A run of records
>>>

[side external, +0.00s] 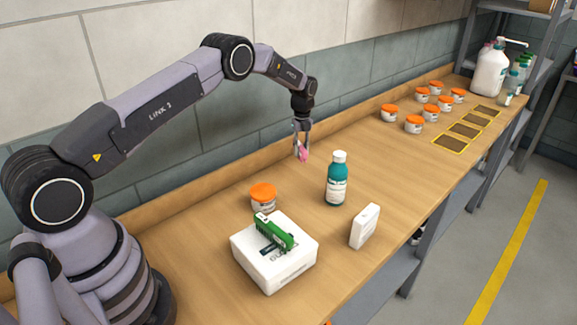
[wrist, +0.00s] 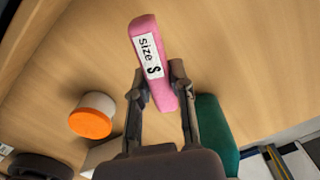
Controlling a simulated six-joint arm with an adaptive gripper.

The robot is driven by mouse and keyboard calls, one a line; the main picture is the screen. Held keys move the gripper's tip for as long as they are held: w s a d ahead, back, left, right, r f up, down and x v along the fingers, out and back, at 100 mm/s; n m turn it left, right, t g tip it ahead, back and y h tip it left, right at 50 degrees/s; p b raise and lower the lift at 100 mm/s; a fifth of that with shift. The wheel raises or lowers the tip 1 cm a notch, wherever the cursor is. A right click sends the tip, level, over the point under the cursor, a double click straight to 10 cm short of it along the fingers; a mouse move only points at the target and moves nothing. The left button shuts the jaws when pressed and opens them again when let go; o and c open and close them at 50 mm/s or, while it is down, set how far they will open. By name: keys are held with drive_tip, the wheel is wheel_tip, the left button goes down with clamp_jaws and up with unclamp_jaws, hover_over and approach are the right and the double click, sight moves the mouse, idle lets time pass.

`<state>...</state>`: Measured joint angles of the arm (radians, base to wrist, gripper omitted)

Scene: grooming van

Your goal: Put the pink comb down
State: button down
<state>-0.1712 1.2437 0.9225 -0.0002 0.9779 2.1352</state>
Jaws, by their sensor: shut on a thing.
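The pink comb (side external: 302,155) is held in my gripper (side external: 301,140), hanging below it over the back part of the wooden bench (side external: 366,180). In the wrist view the comb (wrist: 149,50) is a pink bar with a white "size S" label, with a finger on each side of it. My gripper (wrist: 157,86) is shut on it. The comb looks clear of the bench; the exact height is hard to tell. A green comb (side external: 273,232) lies on a white box (side external: 272,270) in front.
A teal bottle (side external: 337,184) stands right of my gripper, with an orange-lidded jar (side external: 263,196) nearer the base and a small white box (side external: 365,226). Several jars (side external: 414,124), yellow-edged dark patches (side external: 450,144) and a white pump bottle (side external: 490,72) are farther along.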

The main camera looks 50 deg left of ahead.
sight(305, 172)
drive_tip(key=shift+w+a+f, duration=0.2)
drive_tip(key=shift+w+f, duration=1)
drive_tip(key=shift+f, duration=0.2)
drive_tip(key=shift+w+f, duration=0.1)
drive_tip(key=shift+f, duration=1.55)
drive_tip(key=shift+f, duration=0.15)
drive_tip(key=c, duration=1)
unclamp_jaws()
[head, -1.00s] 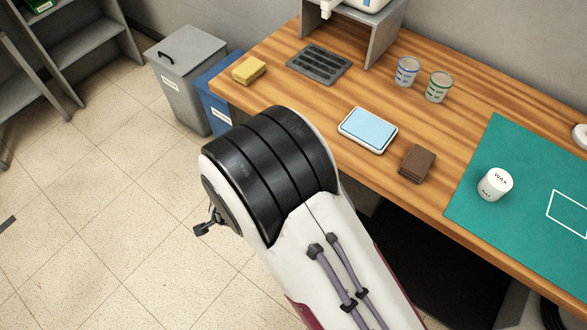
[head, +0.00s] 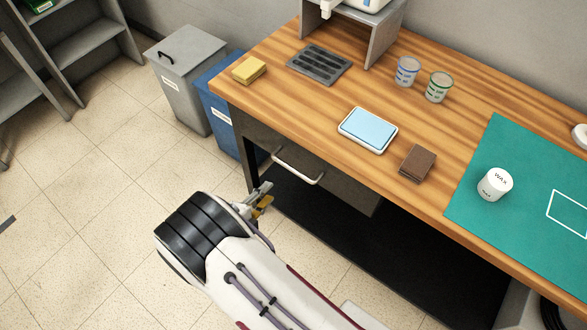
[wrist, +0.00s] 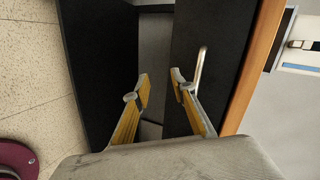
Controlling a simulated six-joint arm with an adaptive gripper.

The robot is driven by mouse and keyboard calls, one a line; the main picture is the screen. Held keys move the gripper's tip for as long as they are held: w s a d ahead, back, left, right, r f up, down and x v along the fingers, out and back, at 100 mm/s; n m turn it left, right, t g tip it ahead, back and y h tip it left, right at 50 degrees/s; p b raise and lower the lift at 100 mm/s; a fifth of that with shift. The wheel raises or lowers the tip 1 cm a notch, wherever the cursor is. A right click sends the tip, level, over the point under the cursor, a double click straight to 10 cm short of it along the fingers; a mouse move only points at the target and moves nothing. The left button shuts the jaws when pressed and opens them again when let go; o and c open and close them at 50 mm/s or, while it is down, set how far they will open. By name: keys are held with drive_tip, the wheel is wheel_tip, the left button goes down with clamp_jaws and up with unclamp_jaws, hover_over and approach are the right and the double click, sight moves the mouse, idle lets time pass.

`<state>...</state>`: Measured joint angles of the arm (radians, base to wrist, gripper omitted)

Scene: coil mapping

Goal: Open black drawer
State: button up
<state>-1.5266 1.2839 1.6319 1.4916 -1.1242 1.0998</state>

<<<

**TASK PROMPT**. Leave out the pictures and restate everything else word for word.

**FINISHED TASK**.
[side external, +0.00s] 
[wrist, +0.00s] 
Controlling a simulated six-joint arm with an adaptive gripper.

The robot is driven by mouse and keyboard calls, one a line; the main picture is the screen. Held keys move the gripper's tip for as long as they are held: w s a d ahead, back, left, right, r f up, down and x v along the fingers, out and back, at 100 mm/s; n m turn it left, right, t g tip it ahead, back and y h tip it left, right at 50 degrees/s; p b raise and lower the lift at 100 mm/s; a fifth of that with shift. The wheel raises or lowers the tip 1 cm a notch, wherever the cursor is. A right click sends the tip, level, over the point under the cursor, a double click straight to 10 cm short of it along the fingers; a mouse move only points at the target and moves nothing. The left button shuts the jaws when pressed and opens them again when let go; o and c open and close them at 50 mm/s or, while it is down, set how far they will open. By name: keys are held with drive_tip, the wheel is wheel_tip, the left button goes down with clamp_jaws and up with unclamp_jaws, hover_over and approach are the right and the double click, sight moves the mouse, idle lets time pass.

`<state>...</state>`: Measured joint angles of the arm (radians, base to wrist, gripper omitted)

Scene: grooming van

Your goal: Put the pink comb down
State: button down
<state>-0.1712 1.2437 0.9225 -0.0002 0.9779 2.1352</state>
Jaws, by their sensor: shut on a thing.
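The pink comb (side external: 302,155) is held in my gripper (side external: 301,140), hanging below it over the back part of the wooden bench (side external: 366,180). In the wrist view the comb (wrist: 149,50) is a pink bar with a white "size S" label, with a finger on each side of it. My gripper (wrist: 157,86) is shut on it. The comb looks clear of the bench; the exact height is hard to tell. A green comb (side external: 273,232) lies on a white box (side external: 272,270) in front.
A teal bottle (side external: 337,184) stands right of my gripper, with an orange-lidded jar (side external: 263,196) nearer the base and a small white box (side external: 365,226). Several jars (side external: 414,124), yellow-edged dark patches (side external: 450,144) and a white pump bottle (side external: 490,72) are farther along.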

The main camera looks 50 deg left of ahead.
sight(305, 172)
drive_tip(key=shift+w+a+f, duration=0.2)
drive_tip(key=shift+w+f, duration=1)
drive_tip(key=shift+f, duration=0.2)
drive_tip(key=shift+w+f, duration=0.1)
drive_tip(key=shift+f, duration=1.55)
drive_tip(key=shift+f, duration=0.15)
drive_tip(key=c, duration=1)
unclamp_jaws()
[head, -1.00s] 
[head, +0.00s] 
[wrist, +0.00s] 
Controlling a simulated six-joint arm with an adaptive gripper.

The robot is driven by mouse and keyboard calls, one a line; the main picture is the screen. Held keys move the gripper's tip for as long as they are held: w s a d ahead, back, left, right, r f up, down and x v along the fingers, out and back, at 100 mm/s; n m turn it left, right, t g tip it ahead, back and y h tip it left, right at 50 degrees/s; p b raise and lower the lift at 100 mm/s; a fifth of that with shift. The wheel raises or lowers the tip 1 cm a notch, wherever the cursor is. A right click sends the tip, level, over the point under the cursor, a double click straight to 10 cm short of it along the fingers; a mouse move only points at the target and moves nothing. The left button shuts the jaws when pressed and opens them again when let go; o and c open and close them at 50 mm/s or, while it is down, set how far they will open. By name: keys are held with drive_tip, the wheel is wheel_tip, the left button goes down with clamp_jaws and up with unclamp_jaws, hover_over and approach are the right and the double click, sight moves the mouse, idle lets time pass.

`<state>...</state>`: Measured joint angles of the arm (radians, base to wrist, gripper omitted)

Scene: coil mapping

Goal: Open black drawer
State: button up
<state>-1.5266 1.2839 1.6319 1.4916 -1.1242 1.0998</state>

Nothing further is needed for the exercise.